>> start Stored rows

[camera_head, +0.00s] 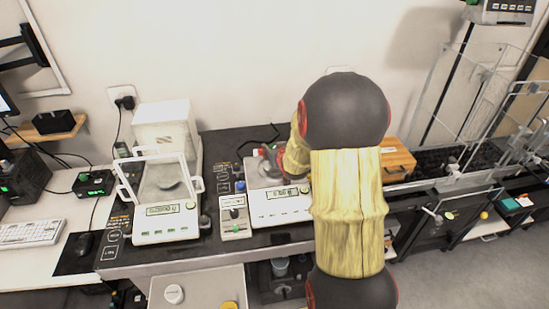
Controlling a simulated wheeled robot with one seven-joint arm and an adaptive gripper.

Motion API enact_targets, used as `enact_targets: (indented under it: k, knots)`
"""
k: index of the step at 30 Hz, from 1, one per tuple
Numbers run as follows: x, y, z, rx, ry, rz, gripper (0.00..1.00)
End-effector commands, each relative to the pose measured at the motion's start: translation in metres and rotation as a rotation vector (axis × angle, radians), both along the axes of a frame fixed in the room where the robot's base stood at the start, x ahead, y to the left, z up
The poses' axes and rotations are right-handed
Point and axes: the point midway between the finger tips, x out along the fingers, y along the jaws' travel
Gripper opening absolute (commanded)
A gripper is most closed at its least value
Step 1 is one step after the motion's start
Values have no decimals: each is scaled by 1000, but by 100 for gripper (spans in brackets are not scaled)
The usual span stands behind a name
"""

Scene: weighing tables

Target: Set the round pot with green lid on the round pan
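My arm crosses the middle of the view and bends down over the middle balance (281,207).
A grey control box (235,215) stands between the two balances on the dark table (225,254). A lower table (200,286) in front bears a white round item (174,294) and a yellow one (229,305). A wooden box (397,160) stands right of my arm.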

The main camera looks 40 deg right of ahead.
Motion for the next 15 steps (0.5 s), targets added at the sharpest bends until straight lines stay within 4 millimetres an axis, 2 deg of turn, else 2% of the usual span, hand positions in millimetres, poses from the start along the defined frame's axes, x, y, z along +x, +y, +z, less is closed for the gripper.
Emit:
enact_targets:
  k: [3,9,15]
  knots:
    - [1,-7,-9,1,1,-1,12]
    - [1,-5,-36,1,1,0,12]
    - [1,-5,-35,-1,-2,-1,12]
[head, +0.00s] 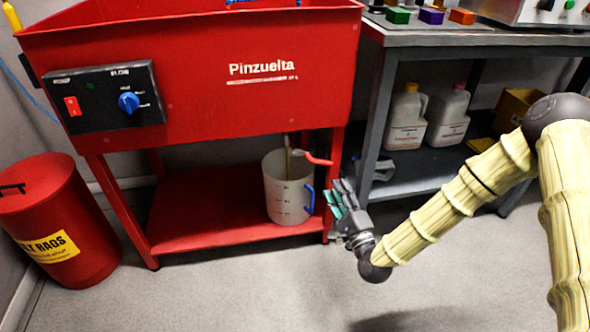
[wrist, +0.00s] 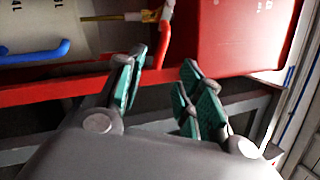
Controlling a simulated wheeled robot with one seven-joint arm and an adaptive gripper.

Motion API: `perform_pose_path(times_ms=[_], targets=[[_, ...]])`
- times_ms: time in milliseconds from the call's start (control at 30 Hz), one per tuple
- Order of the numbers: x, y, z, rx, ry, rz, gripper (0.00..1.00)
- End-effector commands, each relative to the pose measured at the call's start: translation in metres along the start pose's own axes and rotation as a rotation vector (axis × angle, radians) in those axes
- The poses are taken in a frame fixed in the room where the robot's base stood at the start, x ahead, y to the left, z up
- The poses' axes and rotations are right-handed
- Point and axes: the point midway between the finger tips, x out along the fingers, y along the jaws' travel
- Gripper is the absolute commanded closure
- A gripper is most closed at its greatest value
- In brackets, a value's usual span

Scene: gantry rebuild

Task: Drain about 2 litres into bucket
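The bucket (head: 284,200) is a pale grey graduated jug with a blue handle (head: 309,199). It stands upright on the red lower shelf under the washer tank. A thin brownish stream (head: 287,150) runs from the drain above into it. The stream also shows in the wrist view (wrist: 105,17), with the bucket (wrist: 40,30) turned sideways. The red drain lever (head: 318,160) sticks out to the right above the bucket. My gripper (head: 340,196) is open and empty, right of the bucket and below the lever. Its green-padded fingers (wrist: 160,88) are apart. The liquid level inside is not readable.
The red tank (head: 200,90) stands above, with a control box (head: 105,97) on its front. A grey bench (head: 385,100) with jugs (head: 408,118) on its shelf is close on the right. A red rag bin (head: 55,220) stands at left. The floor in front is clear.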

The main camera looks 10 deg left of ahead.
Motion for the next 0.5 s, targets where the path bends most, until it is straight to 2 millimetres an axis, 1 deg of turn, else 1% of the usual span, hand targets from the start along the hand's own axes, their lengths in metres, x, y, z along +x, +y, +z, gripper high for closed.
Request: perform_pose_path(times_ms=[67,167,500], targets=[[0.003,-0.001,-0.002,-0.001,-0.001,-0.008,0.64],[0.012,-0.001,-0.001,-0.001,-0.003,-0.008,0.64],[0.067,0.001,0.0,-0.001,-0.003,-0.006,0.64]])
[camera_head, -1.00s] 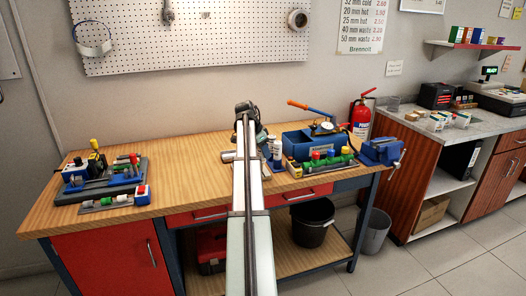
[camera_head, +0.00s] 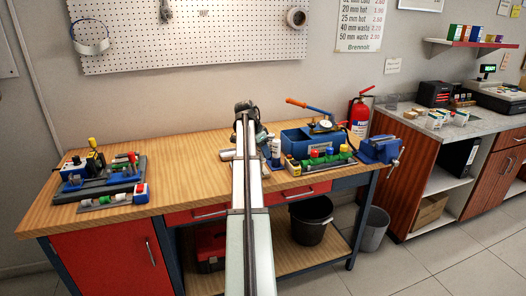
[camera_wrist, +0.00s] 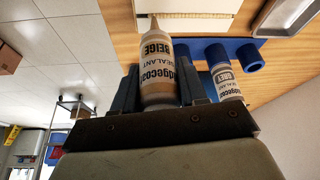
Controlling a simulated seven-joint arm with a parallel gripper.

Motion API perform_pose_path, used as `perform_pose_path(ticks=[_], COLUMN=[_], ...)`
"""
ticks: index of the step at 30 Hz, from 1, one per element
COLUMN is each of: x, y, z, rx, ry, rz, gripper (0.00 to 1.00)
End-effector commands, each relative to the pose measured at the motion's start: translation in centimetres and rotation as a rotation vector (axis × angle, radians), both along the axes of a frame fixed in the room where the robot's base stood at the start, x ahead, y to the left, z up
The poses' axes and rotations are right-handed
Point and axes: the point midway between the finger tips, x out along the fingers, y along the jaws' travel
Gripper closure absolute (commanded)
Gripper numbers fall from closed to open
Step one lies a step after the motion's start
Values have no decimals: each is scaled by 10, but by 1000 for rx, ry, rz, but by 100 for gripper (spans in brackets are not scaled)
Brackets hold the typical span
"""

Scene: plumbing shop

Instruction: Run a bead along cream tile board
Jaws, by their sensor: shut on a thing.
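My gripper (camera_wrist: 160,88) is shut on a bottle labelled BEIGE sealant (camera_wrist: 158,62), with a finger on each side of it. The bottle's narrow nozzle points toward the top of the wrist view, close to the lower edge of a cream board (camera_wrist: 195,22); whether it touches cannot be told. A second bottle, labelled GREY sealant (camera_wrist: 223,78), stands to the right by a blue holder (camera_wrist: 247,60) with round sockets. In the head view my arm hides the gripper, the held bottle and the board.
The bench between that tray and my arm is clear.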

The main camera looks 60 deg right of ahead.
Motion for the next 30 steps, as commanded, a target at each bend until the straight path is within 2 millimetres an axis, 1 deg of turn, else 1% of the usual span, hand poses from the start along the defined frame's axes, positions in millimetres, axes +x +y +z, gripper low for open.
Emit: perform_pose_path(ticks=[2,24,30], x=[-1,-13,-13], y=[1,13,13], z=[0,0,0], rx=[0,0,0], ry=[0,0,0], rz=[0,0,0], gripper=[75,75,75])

>> end Stored rows
>> start Stored rows

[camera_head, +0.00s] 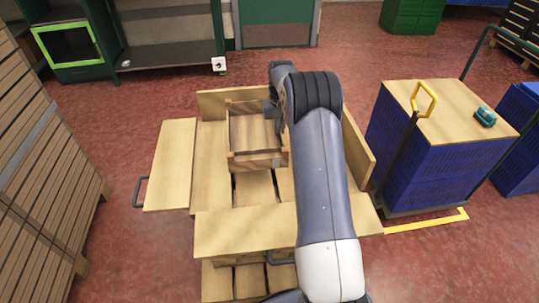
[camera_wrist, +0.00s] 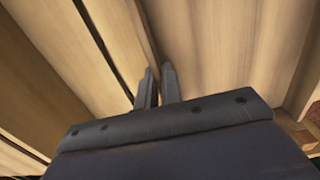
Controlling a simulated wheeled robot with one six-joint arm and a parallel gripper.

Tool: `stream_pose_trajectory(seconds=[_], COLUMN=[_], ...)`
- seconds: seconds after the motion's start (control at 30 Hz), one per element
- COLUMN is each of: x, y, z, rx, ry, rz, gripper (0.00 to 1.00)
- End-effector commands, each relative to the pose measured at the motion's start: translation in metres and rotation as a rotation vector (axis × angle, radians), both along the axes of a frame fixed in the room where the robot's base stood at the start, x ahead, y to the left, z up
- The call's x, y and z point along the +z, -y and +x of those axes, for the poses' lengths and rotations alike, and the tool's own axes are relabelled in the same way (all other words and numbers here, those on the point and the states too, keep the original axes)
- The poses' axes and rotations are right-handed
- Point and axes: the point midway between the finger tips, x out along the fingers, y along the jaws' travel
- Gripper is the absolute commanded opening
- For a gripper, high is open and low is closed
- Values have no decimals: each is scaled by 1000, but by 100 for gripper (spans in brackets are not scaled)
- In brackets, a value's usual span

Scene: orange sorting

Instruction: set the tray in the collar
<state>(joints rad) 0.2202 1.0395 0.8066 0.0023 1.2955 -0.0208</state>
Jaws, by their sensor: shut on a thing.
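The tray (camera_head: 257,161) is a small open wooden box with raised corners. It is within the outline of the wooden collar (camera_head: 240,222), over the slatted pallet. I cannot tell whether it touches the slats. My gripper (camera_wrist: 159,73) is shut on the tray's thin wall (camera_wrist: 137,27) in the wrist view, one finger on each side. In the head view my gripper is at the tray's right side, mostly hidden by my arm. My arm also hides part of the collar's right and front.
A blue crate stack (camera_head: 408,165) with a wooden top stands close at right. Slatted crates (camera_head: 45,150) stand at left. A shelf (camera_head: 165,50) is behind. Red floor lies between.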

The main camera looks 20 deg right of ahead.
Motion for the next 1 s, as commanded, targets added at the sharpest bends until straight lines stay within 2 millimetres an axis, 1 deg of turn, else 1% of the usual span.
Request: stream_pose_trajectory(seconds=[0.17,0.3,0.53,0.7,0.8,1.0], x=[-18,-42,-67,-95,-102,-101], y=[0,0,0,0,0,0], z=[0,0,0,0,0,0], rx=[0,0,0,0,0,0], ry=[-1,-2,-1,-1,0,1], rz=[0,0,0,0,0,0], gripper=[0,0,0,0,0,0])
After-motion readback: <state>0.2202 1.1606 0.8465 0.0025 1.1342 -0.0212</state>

>> end Stored rows

Requirements: Where a line in the entries holds the word "Scene", copy that line.

Completed task:
Scene: weighing tables
Scene: gantry rebuild
Scene: plumbing shop
Scene: orange sorting

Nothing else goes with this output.